FRANÇOIS BOUSQUET. Quand commence la majorité sexuelle ? C’est à la loi de répondre ; et plus encore c’est aux mœurs d’une époque donnée de le déterminer. Or, de fait, les mœurs, dans les années 1970 (j’étais alors enfant, qu’on ne vienne pas m’accuser), étaient d’une autre nature. On peut le regretter, pas le changer. Demain, elles seront encore différentes. C’est ainsi depuis la nuit des temps (si je vous rappelais la grille des sanctions pour le meurtre d’un enfant au Moyen Âge, vous seriez effondré). De tout cela, on peut s’indigner, même si trop souvent « nul ne ment autant qu’un homme indigné » (Nietzsche).

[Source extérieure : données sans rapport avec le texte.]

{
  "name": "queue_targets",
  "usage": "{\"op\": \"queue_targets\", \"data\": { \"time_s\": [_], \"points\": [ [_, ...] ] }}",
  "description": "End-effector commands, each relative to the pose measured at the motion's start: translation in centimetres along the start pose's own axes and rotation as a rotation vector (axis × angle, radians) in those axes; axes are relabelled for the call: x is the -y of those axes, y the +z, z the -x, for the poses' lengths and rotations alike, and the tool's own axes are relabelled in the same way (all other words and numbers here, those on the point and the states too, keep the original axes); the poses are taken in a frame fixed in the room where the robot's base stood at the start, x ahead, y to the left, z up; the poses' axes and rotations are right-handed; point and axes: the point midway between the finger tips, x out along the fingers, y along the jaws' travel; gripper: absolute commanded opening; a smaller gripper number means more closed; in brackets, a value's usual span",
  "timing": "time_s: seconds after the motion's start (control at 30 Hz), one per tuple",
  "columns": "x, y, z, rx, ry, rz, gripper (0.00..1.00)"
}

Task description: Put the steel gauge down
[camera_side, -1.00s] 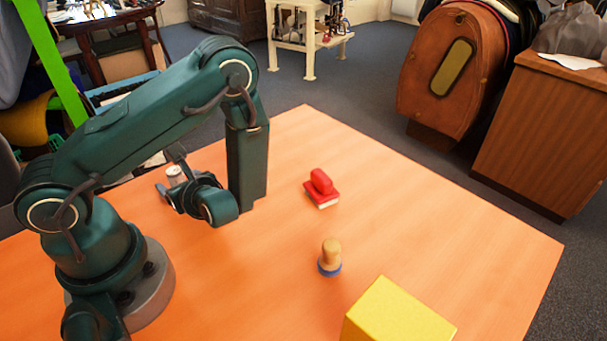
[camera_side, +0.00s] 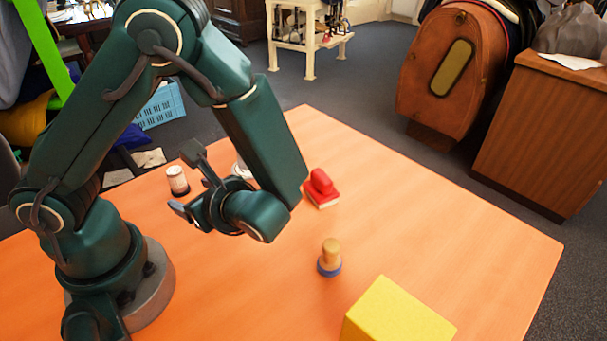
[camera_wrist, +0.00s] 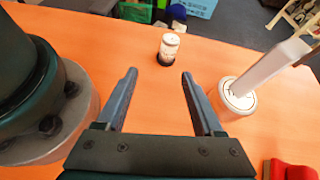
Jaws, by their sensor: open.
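My gripper (camera_wrist: 159,72) is open, with nothing between its fingers in the wrist view. In the side view my gripper (camera_side: 184,182) is above the left part of the orange table. I cannot tell for sure which thing is the steel gauge. A pale straight bar (camera_wrist: 272,66) rises at a slant from a round white piece (camera_wrist: 238,100), right of my fingers; I cannot tell whether they are joined. A small white cylinder with a dark base (camera_wrist: 168,47) stands upright beyond my fingertips, apart from them; it also shows in the side view (camera_side: 177,180).
A red block (camera_side: 321,188) lies right of my arm. A wooden-handled stamp with a blue base (camera_side: 330,257) and a yellow box (camera_side: 396,318) stand nearer the front. The table's right part (camera_side: 450,240) is clear.

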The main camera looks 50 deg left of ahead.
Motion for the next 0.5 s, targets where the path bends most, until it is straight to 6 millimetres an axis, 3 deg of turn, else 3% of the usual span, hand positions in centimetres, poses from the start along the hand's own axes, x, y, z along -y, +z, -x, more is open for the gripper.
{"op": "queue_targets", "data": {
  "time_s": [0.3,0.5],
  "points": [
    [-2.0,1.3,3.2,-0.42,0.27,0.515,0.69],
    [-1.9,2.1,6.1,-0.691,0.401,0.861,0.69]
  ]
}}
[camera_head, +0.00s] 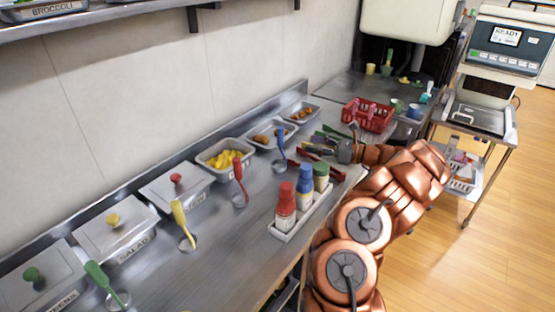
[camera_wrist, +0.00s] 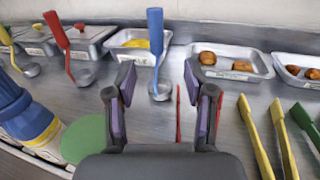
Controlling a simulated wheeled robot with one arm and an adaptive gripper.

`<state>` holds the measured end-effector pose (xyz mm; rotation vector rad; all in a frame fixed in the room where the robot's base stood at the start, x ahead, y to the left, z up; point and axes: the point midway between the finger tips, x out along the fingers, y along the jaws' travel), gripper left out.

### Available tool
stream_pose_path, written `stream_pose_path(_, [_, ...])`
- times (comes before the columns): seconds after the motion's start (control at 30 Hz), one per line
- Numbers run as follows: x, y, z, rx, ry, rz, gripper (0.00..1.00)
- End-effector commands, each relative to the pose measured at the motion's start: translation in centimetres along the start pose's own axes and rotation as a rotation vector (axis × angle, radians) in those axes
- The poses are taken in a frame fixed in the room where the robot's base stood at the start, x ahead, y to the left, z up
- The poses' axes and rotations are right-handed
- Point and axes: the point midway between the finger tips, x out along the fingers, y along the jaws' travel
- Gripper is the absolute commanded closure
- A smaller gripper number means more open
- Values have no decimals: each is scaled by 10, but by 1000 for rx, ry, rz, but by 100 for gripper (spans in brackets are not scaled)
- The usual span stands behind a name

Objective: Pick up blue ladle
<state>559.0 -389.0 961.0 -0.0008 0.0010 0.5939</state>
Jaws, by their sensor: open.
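The blue ladle (camera_head: 281,146) stands with its handle upright on the steel counter, in front of the trays and to the left of my gripper (camera_head: 322,148) in the head view. In the wrist view the blue ladle (camera_wrist: 155,38) is straight ahead. Its bowl (camera_wrist: 160,92) shows between the two fingertips of my gripper (camera_wrist: 160,84) but lies beyond them, apart from the fingers. My gripper is open and empty.
A red ladle (camera_wrist: 62,40) and a yellow ladle (camera_head: 181,217) stand to the left. Sauce bottles (camera_head: 304,184) stand in a white caddy near the front edge. Tongs (camera_wrist: 255,135) lie right of my gripper. Food trays (camera_wrist: 232,66) line the back.

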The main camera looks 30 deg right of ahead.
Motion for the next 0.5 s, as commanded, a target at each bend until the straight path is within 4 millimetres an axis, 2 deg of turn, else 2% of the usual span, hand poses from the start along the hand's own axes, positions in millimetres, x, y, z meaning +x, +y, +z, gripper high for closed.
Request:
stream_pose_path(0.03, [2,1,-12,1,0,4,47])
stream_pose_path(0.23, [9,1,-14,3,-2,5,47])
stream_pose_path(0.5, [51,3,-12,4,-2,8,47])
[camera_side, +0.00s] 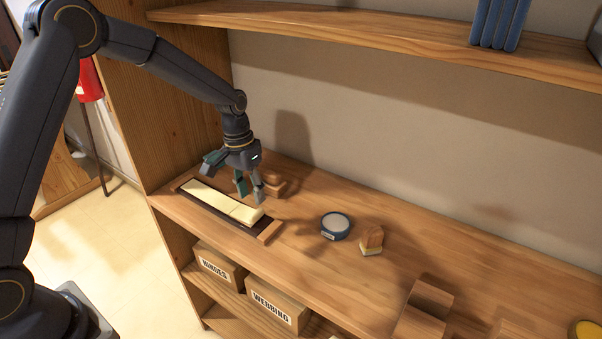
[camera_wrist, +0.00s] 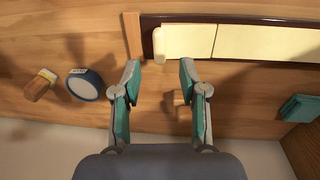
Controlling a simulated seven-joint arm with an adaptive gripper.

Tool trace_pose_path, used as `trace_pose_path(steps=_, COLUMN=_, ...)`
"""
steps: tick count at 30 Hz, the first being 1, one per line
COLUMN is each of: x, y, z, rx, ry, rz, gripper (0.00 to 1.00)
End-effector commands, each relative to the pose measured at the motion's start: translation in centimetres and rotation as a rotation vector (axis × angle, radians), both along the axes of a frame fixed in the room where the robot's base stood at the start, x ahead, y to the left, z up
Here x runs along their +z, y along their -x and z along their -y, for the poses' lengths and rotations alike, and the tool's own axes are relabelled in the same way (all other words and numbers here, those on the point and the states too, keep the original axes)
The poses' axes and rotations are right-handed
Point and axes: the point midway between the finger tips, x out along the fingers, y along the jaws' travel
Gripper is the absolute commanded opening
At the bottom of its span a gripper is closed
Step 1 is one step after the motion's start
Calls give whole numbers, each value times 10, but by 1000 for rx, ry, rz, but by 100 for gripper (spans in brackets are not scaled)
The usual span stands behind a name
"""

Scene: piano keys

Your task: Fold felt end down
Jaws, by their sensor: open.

Le propre de la relation amoureuse (celle qu’a toujours défendue Matzneff), c’est précisément d’ignorer les différences d’âge, pour peu qu’elles entrent dans le cadre des mœurs. Ce qui a été le cas avec Vanessa Springora. À cinquante ans, elle dit regretter ce qu’elle a été à 15 ans ; mais celle qu’elle est devenue aujourd’hui aurait sûrement fait horreur à celle qu’elle était à 15 ans. Qu’en sera-t-il du reste quand elle aura 70 ans ? Peut-être éprouvera-t-elle des regrets ? La correspondance enflammée que les deux ont entretenue, de la quinzième à la dix-neuvième année de Vanessa Springora, a été saisie il y a trois ans par la police et se trouve dans le bureau du juge d’instruction. Elle n’a donné lieu à aucune mise en examen et on peut légitimement penser que l’affaire sera classée, sauf à imaginer une instruction interminable (et alors que les délais de prescription dans les affaires de pédophilie ont été étendus à trente ans à partir de la majorité de la victime). Elle pose la question du « consentement » dont Vanessa Springora fait le nœud de son livre. « Comment admettre qu’on a été abusé, écrit-elle, quand on ne peut nier avoir été consentant ? » C’est toute la question en effet. Avant d’y répondre, mieux avoir toutes les pièces du dossier en main, quand bien même #MeToo est passé par là. Depuis, on regarde les hommes tomber, comme dans le film de Jacques Audiard, certains (la plupart peut-être même) à raison ; d’autres indûment, injustement. L’air du temps est à la dénonciation exclusive des violences masculines, jusqu’à la caricature chez une Sandrine Rousseau, au nom d’un féminisme agressif qui ne fait pas la part des responsabilités, c’est le moins qu’on puisse dire. Or, Gabriel Matzneff n’est ni Marc Dutroux, ni Barbe bleue, ni Gilles de Rais. On a presque honte de le rappeler. Ne tombons pas dans ce travers idéologique infantilisant qui d’ordinaire nous hérisse et qui consiste à traquer dans les œuvres tout ce qui n’a pas l’heur de nous plaire en y disséminant des avertissements – les « trigger warnings » en anglais – signalant au lecteur qu’il risque d’être confronté à un traumatisme psychologique. Le lecteur est assez grand pour se faire une idée par lui-même.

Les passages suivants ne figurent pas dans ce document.